:: Given material ::
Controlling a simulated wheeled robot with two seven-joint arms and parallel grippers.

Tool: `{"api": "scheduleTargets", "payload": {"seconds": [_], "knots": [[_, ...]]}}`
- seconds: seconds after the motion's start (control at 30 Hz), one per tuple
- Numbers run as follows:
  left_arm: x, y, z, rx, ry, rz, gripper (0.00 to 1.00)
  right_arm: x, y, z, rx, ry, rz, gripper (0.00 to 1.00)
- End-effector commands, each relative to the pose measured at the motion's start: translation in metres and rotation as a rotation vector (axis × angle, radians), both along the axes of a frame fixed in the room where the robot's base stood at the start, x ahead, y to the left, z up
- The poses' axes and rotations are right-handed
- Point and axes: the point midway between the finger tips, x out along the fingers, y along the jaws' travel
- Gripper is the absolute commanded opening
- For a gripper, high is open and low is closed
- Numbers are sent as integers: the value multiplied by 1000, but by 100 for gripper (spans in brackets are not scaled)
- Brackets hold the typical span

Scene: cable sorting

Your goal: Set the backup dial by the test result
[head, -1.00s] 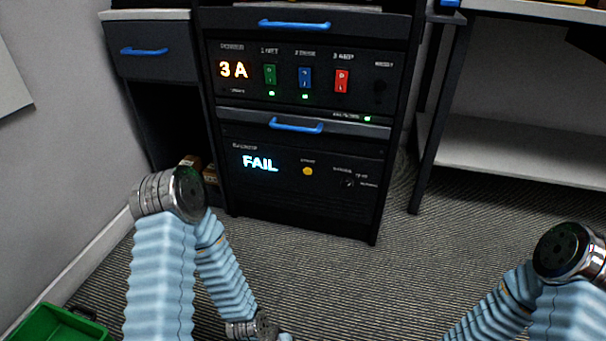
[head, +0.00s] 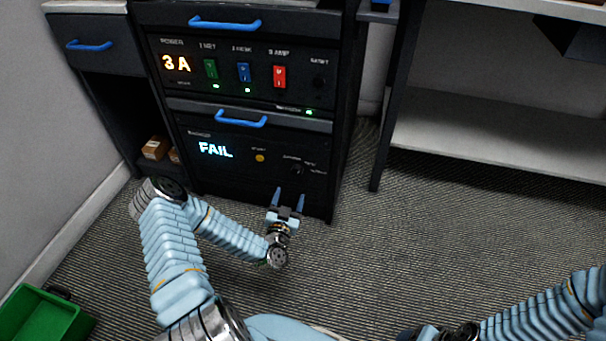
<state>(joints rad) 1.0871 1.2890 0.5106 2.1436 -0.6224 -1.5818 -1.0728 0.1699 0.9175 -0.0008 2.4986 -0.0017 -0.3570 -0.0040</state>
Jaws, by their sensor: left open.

:: Task statement ::
Working from the lines above, reproduce the material exactly and exclude its pictures.

:: Written solution ::
Controlling a simulated wheeled robot with two seven-joint arms and parallel grippers.

Tool: `{"api": "scheduleTargets", "payload": {"seconds": [_], "knots": [[_, ...]]}}`
- seconds: seconds after the motion's start (control at 30 Hz), one per tuple
- Numbers run as follows:
  left_arm: x, y, z, rx, ry, rz, gripper (0.00 to 1.00)
  right_arm: x, y, z, rx, ry, rz, gripper (0.00 to 1.00)
- End-effector commands, each relative to the pose measured at the motion's start: translation in metres and rotation as a rotation vector (axis × angle, radians), both along the axes of a frame fixed in the room where the robot's base stood at the start, x ahead, y to the left, z up
- The poses' axes and rotations are right-handed
- Point and axes: the point midway between the finger tips, x out along the fingers, y along the jaws' travel
- Gripper is the absolute commanded opening
- For a gripper, high is open and low is closed
- Numbers are sent as integers: the value multiplied by 1000, but by 100 for gripper (spans in brackets are not scaled)
- Brackets hold the typical span

Scene: cable sorting

Your goal: Set the backup dial by the test result
[head, -1.00s] 
[head, +0.00s] 
<state>(joints rad) 1.0871 1.2890 0.5106 2.1436 -0.6224 -1.5818 -1.0728 0.1699 0.9175 -0.0008 2.4986 -0.0017 -0.3570 -0.0040</state>
Jaws, by their sensor: left open.

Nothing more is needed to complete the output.